Two possible solutions:

1. First store the input in a std::string instead of directly to an int. Then, use strtol from for converting to an integer. If the endPtr points to 0, it means nothing is left at the end, so this is OK. Otherwise, some no number characters are found at the end
2. In your example, std::cin >> dblMarkOne; will leave non-number characters in std::cin, so if there is still data available in std::cin after, for instance by using std::cin.peek()!=EOF, this means the user has entered more than a number.

Edit : full tested code:

#include <iostream>
#include <cstdio>

int main(int argc, char ** argv)
{
    bool ok = false;
    int dblMarkOne;
    std::cout << "Enter a number" << std::endl;
    while (!ok)
    { 
        std::cin >> dblMarkOne;

        if(!std::cin.fail() && (std::cin.peek()==EOF || std::cin.peek()=='\n'))
        {
            ok = true;
        }
        else
        {
            std::cin.clear();
            std::cin.ignore(256,'\n');
            std::cout << "Error, Enter a number" << std::endl;
        }
    }
}

One way would be to use the isDigit() function.
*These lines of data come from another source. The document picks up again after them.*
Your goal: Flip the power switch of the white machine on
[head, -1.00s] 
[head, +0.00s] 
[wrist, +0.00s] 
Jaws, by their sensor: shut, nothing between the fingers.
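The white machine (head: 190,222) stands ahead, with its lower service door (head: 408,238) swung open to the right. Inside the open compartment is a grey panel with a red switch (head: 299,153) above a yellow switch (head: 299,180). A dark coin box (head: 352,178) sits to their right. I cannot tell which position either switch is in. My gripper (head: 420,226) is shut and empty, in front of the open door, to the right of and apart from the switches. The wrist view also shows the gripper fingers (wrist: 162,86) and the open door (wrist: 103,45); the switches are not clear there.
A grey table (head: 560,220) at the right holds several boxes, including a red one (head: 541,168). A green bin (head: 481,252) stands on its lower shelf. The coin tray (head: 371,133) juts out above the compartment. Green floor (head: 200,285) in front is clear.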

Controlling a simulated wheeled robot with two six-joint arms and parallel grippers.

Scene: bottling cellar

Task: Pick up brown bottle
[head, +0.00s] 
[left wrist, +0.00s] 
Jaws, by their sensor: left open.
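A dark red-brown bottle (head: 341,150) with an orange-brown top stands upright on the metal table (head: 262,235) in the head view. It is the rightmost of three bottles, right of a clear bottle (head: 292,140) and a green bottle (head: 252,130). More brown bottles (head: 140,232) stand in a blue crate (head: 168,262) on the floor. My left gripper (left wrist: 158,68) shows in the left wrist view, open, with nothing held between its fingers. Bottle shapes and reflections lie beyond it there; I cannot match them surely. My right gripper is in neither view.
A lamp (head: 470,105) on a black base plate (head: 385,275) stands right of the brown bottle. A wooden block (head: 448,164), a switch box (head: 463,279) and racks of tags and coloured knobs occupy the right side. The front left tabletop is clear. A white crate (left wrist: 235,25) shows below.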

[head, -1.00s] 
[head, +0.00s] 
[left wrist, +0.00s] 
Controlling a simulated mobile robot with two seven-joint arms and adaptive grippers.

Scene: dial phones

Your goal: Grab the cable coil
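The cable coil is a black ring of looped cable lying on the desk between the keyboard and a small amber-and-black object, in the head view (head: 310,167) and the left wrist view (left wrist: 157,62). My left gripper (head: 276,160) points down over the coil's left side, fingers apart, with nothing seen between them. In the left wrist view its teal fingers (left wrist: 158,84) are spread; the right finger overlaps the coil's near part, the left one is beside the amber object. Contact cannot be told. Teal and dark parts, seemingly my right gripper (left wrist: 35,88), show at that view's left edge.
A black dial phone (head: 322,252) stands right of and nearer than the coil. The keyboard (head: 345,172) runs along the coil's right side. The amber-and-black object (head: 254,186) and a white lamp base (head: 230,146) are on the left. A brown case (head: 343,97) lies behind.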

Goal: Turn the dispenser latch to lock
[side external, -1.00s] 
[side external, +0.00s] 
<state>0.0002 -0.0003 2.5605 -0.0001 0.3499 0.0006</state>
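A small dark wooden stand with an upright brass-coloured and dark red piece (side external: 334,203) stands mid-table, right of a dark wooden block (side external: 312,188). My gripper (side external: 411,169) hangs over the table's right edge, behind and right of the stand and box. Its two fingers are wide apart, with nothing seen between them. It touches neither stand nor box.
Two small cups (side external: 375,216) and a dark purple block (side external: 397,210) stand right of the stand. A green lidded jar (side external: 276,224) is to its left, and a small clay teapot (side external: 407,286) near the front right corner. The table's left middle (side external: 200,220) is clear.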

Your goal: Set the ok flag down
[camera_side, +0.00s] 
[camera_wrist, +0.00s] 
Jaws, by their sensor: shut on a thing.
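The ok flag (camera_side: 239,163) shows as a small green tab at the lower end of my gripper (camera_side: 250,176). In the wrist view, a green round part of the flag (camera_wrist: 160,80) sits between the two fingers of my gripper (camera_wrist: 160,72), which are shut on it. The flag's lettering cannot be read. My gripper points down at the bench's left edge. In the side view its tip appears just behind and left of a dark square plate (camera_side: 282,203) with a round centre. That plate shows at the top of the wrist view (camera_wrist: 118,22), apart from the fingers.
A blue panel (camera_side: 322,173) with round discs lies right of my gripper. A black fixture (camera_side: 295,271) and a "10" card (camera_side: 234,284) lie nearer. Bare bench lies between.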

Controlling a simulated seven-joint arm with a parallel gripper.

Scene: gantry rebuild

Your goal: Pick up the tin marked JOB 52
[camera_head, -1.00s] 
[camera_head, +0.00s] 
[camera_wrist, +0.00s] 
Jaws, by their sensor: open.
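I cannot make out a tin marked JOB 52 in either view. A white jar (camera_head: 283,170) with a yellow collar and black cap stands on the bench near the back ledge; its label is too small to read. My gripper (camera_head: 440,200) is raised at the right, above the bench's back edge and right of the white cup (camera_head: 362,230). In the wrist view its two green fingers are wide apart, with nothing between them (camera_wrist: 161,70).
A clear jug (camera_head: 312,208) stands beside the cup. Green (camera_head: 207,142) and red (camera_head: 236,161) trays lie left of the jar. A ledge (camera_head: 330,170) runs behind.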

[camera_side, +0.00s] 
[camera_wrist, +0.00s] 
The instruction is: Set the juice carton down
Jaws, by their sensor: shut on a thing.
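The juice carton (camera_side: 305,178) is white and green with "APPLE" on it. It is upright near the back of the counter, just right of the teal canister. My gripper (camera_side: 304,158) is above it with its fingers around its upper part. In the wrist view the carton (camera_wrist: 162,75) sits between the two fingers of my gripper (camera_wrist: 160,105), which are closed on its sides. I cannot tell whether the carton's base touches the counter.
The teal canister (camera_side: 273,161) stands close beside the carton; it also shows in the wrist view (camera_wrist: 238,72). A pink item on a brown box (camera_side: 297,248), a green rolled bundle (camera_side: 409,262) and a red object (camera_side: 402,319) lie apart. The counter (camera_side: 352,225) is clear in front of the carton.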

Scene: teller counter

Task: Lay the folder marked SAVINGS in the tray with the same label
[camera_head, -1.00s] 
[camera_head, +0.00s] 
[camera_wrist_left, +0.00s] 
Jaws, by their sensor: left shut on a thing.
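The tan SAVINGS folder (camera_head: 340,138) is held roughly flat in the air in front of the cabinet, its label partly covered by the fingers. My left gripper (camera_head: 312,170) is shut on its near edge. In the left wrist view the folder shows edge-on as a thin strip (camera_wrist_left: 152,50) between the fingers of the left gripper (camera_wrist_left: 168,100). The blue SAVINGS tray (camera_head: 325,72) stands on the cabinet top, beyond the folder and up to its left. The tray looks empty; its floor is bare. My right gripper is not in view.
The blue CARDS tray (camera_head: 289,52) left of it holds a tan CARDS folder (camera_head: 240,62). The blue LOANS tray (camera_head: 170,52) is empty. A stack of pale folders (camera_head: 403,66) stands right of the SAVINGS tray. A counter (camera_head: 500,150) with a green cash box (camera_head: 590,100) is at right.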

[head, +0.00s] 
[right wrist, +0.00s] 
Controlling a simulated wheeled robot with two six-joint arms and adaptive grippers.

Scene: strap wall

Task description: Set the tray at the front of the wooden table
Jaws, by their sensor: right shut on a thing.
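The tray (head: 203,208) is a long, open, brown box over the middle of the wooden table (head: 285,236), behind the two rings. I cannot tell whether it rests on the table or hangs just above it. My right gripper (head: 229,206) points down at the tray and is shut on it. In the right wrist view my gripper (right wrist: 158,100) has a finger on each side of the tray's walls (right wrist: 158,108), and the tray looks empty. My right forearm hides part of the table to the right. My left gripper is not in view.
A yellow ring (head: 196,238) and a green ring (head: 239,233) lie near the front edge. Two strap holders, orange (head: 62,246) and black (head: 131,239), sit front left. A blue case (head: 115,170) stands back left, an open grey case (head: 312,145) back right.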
It returns a 1 for characters that are numbers in ascii and 0 otherwise.

How to use it would depend on whether you're expecting a single digit and are only checking that or want a longer number.

If you want to extract the number characters that occur until a non-number character occurs, store it to a char[] or std::string, then iterate over each character, either discarding characters you don't want or exiting at the first other character.

if you're only after a single digit, modify your loop to something like this:

std::cin >> dblMarkOne;

while (!isDigit(dblMarkOne)) {
    std::cout << "ERROR, enter a number" << std::endl;
    std::cin.clear();
    std::cin.ignore(256,'\n');
    std::cin >> dblMarkOne;
}

if you wanted a longer-than-one-digit number, just create a std::string to hold the input and iterate over its contents based on whether you want to break early or not, and store the output to your variable.